Adding to the already towering mound of evidence that Scott Pruitt is an ethics-free zone, The Atlantic has found evidence that Pruitt was not just aware of, but responsible for, raises that went to his top aides.
In the last few days, top staffers became aware of an email exchange between one of two aides who received such a raise and the agency’s human resources division. In mid-March, Sarah Greenwalt, senior counsel to the administrator, wrote to HR in an attempt to confirm that her pay raise of $56,765 was being processed. Greenwalt “definitively stated that Pruitt approves and was supportive of her getting a raise,” according to an administration official who has seen the email chain.
Pruitt sought massive raises for two of his favorite aides who came with him from Oklahoma. Those raises were large enough that they required approval from the White House. He was turned down.
Undaunted, Pruitt determined that he could tap into money that was intended for consultants on the Clean Water Act and instead funnel it to his friends. He ordered it done. When he was caught, he took the standard Donald Trump method to handle it: bald-faced lies. In an interview with Fox News, a clearly flustered Pruitt denied being behind the raises, denied knowing about the raises, denied even knowing who had funneled these funds to pad the paychecks of his pals.
HENRY: Why did you go around the president and the White House to give pay raises to two staffers –
PRUITT: I did not. My staff did, and I found out about that yesterday and I changed it.
[...]
HENRY: Who did it?
PRUITT: There … there will be some accountability.
HENRY: Career person or political person?
PRUITT: I have to … I don’t know. I don’t know.
As sources had already indicated before Pruitt’s interview, he didn’t just know about the raises, he was their author. And now he’s been caught out lying. Again.
Not only did the original sources indicate that the entire using consultant money to reward his friends scheme was Pruitt’s idea to begin with …
After the White House rejected their request, Pruitt’s team studied the particulars of the Safe Drinking Water provision, according to the source with direct knowledge of these events. By reappointing Greenwalt and Hupp under this authority, they learned, Pruitt could exercise total control over their contracts and grant the raises on his own.
Pruitt ordered it done. Though Hupp and Greenwalt’s duties did not change, the agency began processing them for raises of $28,130 and $56,765, respectively, compared with their 2017 salaries. Less than two weeks after Pruitt had approached the White House, according to time-stamped Human Resources documents shared with The Atlantic, the paperwork was finished.
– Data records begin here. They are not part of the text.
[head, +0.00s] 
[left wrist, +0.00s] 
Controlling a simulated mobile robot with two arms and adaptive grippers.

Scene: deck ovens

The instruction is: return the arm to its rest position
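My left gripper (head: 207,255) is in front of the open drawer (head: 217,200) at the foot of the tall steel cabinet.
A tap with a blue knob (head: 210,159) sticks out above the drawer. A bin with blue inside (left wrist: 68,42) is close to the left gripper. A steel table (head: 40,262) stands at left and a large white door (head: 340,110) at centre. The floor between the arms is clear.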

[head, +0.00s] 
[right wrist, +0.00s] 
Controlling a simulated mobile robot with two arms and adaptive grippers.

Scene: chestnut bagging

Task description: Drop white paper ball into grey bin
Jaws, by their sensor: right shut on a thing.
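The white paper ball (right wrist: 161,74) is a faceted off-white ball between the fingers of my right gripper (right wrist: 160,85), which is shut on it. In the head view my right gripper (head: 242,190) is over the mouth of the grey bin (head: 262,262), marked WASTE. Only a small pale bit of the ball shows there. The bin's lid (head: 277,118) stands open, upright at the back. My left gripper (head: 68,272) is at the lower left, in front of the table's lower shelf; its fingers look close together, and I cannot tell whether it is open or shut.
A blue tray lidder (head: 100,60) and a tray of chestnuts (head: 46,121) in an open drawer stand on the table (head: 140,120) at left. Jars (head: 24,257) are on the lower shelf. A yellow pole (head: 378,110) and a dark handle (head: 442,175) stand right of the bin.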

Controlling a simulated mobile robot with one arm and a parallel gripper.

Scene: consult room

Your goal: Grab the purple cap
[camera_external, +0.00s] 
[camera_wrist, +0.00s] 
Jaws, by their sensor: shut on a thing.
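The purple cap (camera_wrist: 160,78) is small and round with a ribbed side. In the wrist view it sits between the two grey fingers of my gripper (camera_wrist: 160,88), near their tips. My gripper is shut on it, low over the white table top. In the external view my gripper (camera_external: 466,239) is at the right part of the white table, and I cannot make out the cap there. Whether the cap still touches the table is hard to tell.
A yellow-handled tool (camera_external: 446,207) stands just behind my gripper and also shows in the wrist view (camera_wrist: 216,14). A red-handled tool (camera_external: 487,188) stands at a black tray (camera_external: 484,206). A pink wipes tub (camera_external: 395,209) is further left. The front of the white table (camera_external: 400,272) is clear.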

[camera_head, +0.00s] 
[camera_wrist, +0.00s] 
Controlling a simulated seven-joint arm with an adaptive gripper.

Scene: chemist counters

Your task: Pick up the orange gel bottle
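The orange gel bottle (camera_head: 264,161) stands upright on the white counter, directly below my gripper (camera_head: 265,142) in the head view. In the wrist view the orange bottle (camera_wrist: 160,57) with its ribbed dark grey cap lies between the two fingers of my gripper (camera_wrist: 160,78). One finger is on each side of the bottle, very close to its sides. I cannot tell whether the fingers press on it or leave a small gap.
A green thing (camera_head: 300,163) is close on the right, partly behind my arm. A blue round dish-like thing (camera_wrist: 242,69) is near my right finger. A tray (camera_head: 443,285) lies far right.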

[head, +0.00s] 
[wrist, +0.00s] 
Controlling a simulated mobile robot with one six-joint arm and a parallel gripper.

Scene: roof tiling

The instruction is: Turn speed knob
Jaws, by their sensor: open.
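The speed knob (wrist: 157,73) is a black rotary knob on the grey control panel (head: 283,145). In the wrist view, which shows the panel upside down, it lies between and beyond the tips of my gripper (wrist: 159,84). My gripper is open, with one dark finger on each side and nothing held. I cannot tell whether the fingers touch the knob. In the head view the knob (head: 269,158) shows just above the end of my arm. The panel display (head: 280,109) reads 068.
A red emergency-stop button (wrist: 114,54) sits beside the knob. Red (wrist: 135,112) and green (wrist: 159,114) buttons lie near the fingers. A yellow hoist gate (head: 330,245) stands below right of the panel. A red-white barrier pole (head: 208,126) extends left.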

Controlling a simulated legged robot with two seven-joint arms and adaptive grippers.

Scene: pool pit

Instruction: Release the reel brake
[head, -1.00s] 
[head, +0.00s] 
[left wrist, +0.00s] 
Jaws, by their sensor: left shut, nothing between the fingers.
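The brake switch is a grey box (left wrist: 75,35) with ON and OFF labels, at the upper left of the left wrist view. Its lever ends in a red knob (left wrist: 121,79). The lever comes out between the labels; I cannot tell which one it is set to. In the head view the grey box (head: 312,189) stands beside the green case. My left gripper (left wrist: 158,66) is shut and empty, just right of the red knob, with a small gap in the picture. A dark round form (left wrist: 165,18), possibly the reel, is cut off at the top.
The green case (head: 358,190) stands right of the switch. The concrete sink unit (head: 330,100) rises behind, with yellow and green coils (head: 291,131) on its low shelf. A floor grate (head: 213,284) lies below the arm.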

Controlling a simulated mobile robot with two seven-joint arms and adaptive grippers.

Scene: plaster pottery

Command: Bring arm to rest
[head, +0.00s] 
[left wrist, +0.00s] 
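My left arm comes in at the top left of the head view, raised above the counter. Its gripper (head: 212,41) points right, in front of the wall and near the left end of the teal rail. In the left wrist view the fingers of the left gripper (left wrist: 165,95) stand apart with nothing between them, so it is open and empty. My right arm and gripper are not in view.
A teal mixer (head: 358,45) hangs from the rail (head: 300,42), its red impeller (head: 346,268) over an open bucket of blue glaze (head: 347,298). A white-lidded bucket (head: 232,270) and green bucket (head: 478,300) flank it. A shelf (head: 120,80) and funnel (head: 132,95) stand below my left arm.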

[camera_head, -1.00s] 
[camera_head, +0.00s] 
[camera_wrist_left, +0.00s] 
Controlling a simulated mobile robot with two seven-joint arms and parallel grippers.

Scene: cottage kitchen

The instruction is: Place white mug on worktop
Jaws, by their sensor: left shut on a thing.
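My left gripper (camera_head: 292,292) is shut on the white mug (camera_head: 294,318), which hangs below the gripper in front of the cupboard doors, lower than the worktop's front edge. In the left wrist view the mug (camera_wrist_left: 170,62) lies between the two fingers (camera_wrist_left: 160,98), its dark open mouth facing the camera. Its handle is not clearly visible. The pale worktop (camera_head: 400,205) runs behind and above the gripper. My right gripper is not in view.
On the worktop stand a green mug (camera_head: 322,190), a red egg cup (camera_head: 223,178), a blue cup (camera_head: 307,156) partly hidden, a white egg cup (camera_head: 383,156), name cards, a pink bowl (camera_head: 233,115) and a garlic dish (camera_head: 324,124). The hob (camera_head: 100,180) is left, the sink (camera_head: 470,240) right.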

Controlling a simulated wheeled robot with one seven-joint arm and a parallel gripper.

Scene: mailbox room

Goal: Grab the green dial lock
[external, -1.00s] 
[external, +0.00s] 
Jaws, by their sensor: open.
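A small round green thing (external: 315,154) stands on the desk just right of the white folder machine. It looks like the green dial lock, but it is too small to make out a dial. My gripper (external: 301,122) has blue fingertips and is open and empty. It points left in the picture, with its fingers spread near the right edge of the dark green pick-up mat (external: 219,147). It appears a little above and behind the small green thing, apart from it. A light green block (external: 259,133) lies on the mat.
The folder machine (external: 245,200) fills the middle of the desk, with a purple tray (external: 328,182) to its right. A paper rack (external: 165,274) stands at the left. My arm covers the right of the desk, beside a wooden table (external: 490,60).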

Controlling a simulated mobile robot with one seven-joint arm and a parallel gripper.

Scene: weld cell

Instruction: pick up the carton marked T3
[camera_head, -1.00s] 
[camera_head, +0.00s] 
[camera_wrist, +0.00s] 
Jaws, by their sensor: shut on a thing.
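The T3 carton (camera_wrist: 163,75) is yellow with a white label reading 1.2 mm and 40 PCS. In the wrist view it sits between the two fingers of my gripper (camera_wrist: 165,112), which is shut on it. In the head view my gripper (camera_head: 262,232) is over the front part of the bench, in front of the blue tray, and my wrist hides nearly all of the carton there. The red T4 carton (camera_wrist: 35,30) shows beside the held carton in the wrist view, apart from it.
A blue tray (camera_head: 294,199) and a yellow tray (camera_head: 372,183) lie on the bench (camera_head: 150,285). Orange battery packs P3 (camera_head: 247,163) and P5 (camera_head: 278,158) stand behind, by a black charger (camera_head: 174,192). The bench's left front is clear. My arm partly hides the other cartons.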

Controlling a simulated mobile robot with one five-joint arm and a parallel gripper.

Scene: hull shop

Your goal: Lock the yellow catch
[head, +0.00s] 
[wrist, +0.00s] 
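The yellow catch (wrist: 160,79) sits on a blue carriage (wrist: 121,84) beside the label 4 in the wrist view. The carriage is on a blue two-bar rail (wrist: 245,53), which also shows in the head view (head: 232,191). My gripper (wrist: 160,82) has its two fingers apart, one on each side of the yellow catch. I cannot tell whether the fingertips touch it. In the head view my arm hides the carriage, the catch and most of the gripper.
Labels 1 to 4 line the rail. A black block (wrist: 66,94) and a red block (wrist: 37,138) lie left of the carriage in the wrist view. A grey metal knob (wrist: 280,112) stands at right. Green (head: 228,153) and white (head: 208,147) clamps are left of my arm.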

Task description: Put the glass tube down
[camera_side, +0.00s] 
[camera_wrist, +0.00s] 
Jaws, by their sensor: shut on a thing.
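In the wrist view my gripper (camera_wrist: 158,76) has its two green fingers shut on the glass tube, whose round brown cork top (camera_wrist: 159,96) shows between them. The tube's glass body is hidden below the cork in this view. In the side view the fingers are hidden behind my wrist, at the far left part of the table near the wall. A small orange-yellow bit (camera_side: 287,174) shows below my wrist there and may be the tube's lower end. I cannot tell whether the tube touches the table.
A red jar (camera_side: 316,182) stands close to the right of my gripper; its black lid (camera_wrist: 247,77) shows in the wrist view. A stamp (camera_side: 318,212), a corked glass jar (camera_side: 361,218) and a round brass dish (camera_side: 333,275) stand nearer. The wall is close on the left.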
That description of events seems to be confirmed by the email chain that shows Pruitt both behind and aware of the requests.
A second administration official confirmed the exchange. The email “essentially says, ‘The administrator said that I should get this raise,’” the official told me. Both spoke on condition of anonymity in order to discuss the private correspondence. A request for comment sent to an EPA spokesman was not immediately returned.
This is coming on top of Pruitt’s being caught living in a luxury townhouse belonging to fossil fuels lobbyists, at a “market rate” lower than Motel 6.
Earlier today, David Apol, the acting director and general counsel of the Office of Government Ethics, took the extraordinary step of writing the EPA ethics officer to note his concerns about Pruitt.
As the Acting Director of the OGE, I am writing to you regarding the recently reported actions of Scott Pruitt, Administrator of the Environmental Protection Agency, that raise concerns and may constitute a violation of the Standards of Ethical Conduct for Employees of the Executive Branch and Executive Order 13770, and the resulting need for your agency to take action to appropriately address any violations.
The letter hits Pruitt on his living arrangements, his travel expenses and his knowledge of the pay raises.
As desperate as Trump is to keep Pruitt handy as a potential replacement for Jeff Sessions, it’s getting harder to justify ignoring his actions.